__EXERCISE OBJECTIVE__. Return all of the data exactly as written, without the pictures.

** Start of RECORDS FOR THE TASK **

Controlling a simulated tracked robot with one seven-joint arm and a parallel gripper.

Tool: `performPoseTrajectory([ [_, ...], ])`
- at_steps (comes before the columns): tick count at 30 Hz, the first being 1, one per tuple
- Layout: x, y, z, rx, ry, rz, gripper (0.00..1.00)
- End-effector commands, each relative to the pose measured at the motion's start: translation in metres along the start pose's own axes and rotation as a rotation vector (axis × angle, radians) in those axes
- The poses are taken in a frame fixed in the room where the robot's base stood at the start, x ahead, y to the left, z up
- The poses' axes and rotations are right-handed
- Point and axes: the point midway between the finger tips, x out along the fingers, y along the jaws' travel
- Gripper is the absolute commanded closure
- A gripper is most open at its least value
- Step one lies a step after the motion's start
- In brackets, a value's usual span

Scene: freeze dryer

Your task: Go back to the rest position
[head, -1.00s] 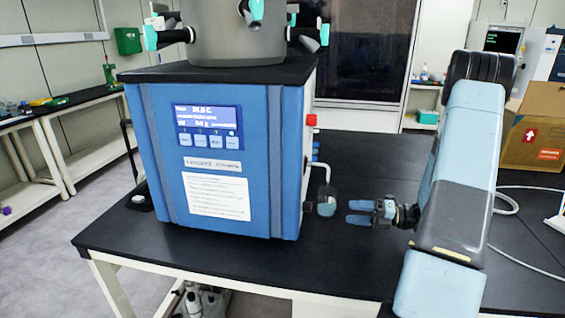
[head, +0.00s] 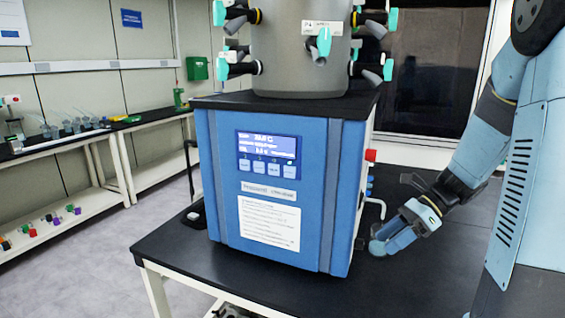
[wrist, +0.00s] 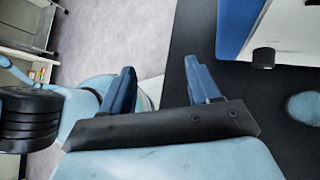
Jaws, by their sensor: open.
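My gripper (head: 394,242) hangs low over the black table, just right of the freeze dryer. In the wrist view its two blue fingers (wrist: 161,72) stand apart with nothing between them. The freeze dryer (head: 222,190) is a blue cabinet with a lit screen and a grey manifold drum (head: 290,62) on top. In the head view my fingers overlap a small rounded cup (head: 377,247) below the white drain pipe. In the wrist view a pale blue rounded thing (wrist: 305,108), perhaps that cup, lies right of the fingers, apart from them.
The black table top (head: 425,285) is bare in front of my gripper. A dark knob (wrist: 263,58) sticks out from the cabinet's side. A side bench (head: 150,120) with small items runs along the left wall. Grey floor lies between bench and table.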

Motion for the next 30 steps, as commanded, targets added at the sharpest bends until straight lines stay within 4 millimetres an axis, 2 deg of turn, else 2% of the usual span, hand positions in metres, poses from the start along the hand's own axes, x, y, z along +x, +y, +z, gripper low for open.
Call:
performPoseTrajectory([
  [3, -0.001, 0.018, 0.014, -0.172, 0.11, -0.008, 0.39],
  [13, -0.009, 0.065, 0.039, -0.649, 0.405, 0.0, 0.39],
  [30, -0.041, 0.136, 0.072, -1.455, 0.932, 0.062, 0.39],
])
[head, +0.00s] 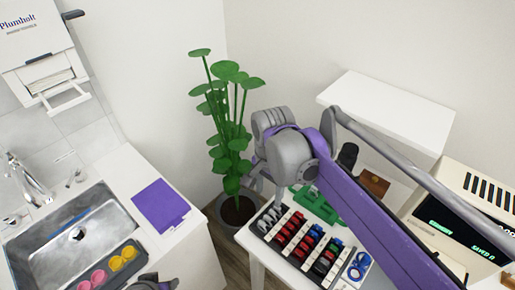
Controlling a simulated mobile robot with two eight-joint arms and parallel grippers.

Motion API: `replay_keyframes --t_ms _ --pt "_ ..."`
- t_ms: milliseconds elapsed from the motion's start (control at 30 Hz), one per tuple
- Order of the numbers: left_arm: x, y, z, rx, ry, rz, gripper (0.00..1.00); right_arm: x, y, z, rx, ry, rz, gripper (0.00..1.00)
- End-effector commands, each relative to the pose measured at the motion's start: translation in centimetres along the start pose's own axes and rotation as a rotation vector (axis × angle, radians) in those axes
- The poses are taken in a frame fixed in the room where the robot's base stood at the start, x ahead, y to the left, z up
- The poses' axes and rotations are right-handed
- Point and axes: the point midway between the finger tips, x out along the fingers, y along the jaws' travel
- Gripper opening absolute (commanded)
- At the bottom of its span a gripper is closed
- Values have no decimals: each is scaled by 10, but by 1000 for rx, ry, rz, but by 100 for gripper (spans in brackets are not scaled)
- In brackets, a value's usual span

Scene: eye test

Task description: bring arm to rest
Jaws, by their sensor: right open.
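My right arm (365,215), purple and grey, reaches in from the lower right, across the small white table. My right gripper (264,188) is open and appears empty, pointing down above the table's left edge, near the potted plant. A grey and black part at the bottom edge, beside the sink counter, looks like my left gripper (152,283); it is mostly cut off, and its jaws cannot be made out.
A leafy plant (226,105) stands in the corner. The table holds a dark sorting tray (262,229) of coloured parts and a green item (318,205). A register-like machine (465,215) stands right. A sink (70,240) and purple mat (160,205) are left.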

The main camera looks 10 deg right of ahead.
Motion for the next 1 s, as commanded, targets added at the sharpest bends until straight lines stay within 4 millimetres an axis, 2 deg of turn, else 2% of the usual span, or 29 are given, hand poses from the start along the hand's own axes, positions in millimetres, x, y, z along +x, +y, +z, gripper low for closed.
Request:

** End of RECORDS FOR THE TASK **

__COMPLETE ANSWER__.
Controlling a simulated tracked robot with one seven-joint arm and a parallel gripper.

Tool: `performPoseTrajectory([ [_, ...], ])`
- at_steps (comes before the columns): tick count at 30 Hz, the first being 1, one per tuple
- Layout: x, y, z, rx, ry, rz, gripper (0.00..1.00)
- End-effector commands, each relative to the pose measured at the motion's start: translation in metres along the start pose's own axes and rotation as a rotation vector (axis × angle, radians) in those axes
- The poses are taken in a frame fixed in the room where the robot's base stood at the start, x ahead, y to the left, z up
- The poses' axes and rotations are right-handed
- Point and axes: the point midway between the finger tips, x out along the fingers, y along the jaws' travel
- Gripper is the absolute commanded closure
- A gripper is most open at its least value
- Step one lies a step after the motion's start
- In brackets, a value's usual span

Scene: freeze dryer

Your task: Go back to the rest position
[head, -1.00s] 
[head, +0.00s] 
[wrist, +0.00s] 
Jaws, by their sensor: open.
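My gripper (head: 394,242) hangs low over the black table, just right of the freeze dryer. In the wrist view its two blue fingers (wrist: 161,72) stand apart with nothing between them. The freeze dryer (head: 222,190) is a blue cabinet with a lit screen and a grey manifold drum (head: 290,62) on top. In the head view my fingers overlap a small rounded cup (head: 377,247) below the white drain pipe. In the wrist view a pale blue rounded thing (wrist: 305,108), perhaps that cup, lies right of the fingers, apart from them.
The black table top (head: 425,285) is bare in front of my gripper. A dark knob (wrist: 263,58) sticks out from the cabinet's side. A side bench (head: 150,120) with small items runs along the left wall. Grey floor lies between bench and table.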

Motion for the next 30 steps, as commanded, targets added at the sharpest bends until straight lines stay within 4 millimetres an axis, 2 deg of turn, else 2% of the usual span, hand positions in metres, poses from the start along the hand's own axes, x, y, z along +x, +y, +z, gripper low for open.
Call:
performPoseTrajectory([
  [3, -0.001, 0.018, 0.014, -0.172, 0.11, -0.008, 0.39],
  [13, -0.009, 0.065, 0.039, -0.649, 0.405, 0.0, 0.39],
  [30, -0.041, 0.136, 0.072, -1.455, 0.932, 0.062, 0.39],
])
[head, +0.00s] 
Controlling a simulated mobile robot with two eight-joint arms and parallel grippers.

Motion API: `replay_keyframes --t_ms _ --pt "_ ..."`
- t_ms: milliseconds elapsed from the motion's start (control at 30 Hz), one per tuple
- Order of the numbers: left_arm: x, y, z, rx, ry, rz, gripper (0.00..1.00); right_arm: x, y, z, rx, ry, rz, gripper (0.00..1.00)
- End-effector commands, each relative to the pose measured at the motion's start: translation in centimetres along the start pose's own axes and rotation as a rotation vector (axis × angle, radians) in those axes
- The poses are taken in a frame fixed in the room where the robot's base stood at the start, x ahead, y to the left, z up
- The poses' axes and rotations are right-handed
- Point and axes: the point midway between the finger tips, x out along the fingers, y along the jaws' travel
- Gripper opening absolute (commanded)
- At the bottom of its span a gripper is closed
- Values have no decimals: each is scaled by 10, but by 1000 for rx, ry, rz, but by 100 for gripper (spans in brackets are not scaled)
- In brackets, a value's usual span

Scene: eye test

Task description: bring arm to rest
Jaws, by their sensor: right open.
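My right arm (365,215), purple and grey, reaches in from the lower right, across the small white table. My right gripper (264,188) is open and appears empty, pointing down above the table's left edge, near the potted plant. A grey and black part at the bottom edge, beside the sink counter, looks like my left gripper (152,283); it is mostly cut off, and its jaws cannot be made out.
A leafy plant (226,105) stands in the corner. The table holds a dark sorting tray (262,229) of coloured parts and a green item (318,205). A register-like machine (465,215) stands right. A sink (70,240) and purple mat (160,205) are left.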

The main camera looks 10 deg right of ahead.
Motion for the next 1 s, as commanded, targets added at the sharpest bends until straight lines stay within 4 millimetres an axis, 2 deg of turn, else 2% of the usual span, or 29 are given, hand poses from the start along the hand's own axes, positions in millimetres, x, y, z along +x, +y, +z, gripper low for closed.
Request:

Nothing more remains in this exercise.